Il Codice deontologico relativo al trattamento dei dati personali nell’esercizio dell’attività giornalistica tutela anche il diritto alla non discriminazione. “Nell’esercitare il diritto-dovere di cronaca, il giornalista è tenuto a rispettare il diritto della persona alla non discriminazione per razza, religione, opinioni politiche, sesso, condizioni personali, fisiche o mentali”. A questo si aggiunge quanto stabilisce la Carta di Roma codice etico di riferimento sulle notizie che riguardano l’immigrazione, approvata nel 2007 e quindi in vigore al momento della rivolta di Rosarno. La Carta prescrive di “adottare termini giuridicamente appropriati sempre al fine di restituire al lettore ed all’utente la massima aderenza alla realtà dei fatti, evitando l’uso di termini impropri”. E di “evitare la diffusione di informazioni imprecise, sommarie o distorte riguardo a richiedenti asilo, rifugiati, vittime della tratta e migranti”.

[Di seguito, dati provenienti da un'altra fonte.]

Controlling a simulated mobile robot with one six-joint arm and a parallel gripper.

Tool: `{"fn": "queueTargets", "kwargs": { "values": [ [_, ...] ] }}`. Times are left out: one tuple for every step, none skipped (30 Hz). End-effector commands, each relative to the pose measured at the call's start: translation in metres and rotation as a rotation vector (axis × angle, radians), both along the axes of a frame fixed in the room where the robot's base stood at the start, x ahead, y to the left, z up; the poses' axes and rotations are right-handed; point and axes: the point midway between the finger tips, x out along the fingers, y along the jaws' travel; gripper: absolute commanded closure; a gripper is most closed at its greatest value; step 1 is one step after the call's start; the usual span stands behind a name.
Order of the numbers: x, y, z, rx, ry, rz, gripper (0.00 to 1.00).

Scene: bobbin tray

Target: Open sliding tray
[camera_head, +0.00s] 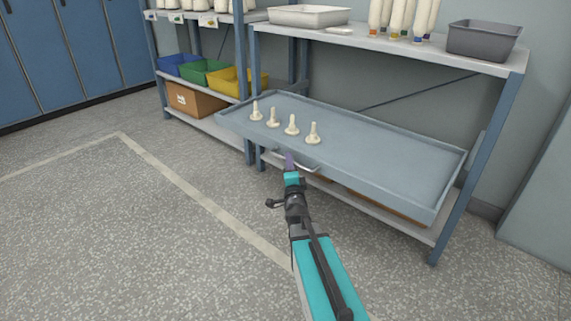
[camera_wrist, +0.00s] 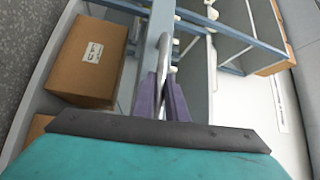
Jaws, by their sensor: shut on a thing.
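The sliding tray (camera_head: 385,160) is a shallow grey-blue tray under the top shelf of the right rack. It sticks out past the rack's front posts. Several cream bobbins (camera_head: 292,125) stand upright in a row in its left part. A pale bar handle (camera_head: 308,166) is on its front edge. My gripper (camera_head: 290,160) is at the front edge of the tray, at the left part of the handle. In the wrist view, its purple fingers (camera_wrist: 163,98) are closed around the metal handle bar (camera_wrist: 183,50). The fingertips are small in the head view.
The right rack's top shelf (camera_head: 400,45) holds a white tray, several bobbins and a grey bin (camera_head: 484,39). Blue, green and yellow bins (camera_head: 238,80) and a cardboard box (camera_head: 195,100) sit on the left rack. The speckled floor in front is clear.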

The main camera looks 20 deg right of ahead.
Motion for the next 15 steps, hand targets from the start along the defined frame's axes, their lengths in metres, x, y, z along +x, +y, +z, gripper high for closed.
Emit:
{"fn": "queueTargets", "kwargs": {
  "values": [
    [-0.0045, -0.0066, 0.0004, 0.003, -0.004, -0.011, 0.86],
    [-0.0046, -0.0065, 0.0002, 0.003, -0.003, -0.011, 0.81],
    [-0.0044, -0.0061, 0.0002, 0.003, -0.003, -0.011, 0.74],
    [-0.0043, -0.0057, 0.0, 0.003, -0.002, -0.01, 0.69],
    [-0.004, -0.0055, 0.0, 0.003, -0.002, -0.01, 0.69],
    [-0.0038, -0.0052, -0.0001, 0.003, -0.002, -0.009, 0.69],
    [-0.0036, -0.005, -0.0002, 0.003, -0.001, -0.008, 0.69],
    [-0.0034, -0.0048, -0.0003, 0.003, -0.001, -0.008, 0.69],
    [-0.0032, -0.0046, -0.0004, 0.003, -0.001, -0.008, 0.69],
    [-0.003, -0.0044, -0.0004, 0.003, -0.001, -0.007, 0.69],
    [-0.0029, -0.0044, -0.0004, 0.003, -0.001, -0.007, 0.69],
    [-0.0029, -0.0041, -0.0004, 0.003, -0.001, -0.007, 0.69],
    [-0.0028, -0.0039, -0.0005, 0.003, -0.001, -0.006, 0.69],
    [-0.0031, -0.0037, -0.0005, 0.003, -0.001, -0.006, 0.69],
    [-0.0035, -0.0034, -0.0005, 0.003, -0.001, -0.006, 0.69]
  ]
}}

L’Ordine e il sindacato dei giornalisti “richiamano l’attenzione di tutti i colleghi, e dei responsabili di redazione in particolare, sul danno che può essere arrecato da comportamenti superficiali e non corretti, che possano suscitare allarmi ingiustificati, anche attraverso improprie associazioni di notizie, alle persone oggetto di notizia e servizio”. Infine, la Carta di Roma sancisce la protezione delle immagini dei migranti chiedendo di non identificarli. In questo caso non sappiamo se sono richiedenti asilo, rifugiati o vittime di tratta, tutte categorie protette presenti a Rosarno secondo le statistiche delle Ong.
C’è poi un punto della Carta di Roma ampiamente disatteso nelle cronache e nei commenti da Rosarno, questo: “Interpellare, quando ciò sia possibile, esperti ed organizzazioni specializzate in materia, per poter fornire al pubblico l’informazione in un contesto chiaro e completo, che guardi anche alle cause dei fenomeni”. Le informazioni contenute negli articoli vengono quasi tutte direttamente dagli inviati che le hanno raccolte sul campo, risultando viziate da opinioni, pregiudizi e vox populi, da fonti ufficiali come il ministero dell’Interno o da voci politiche di maggioranza e opposizione.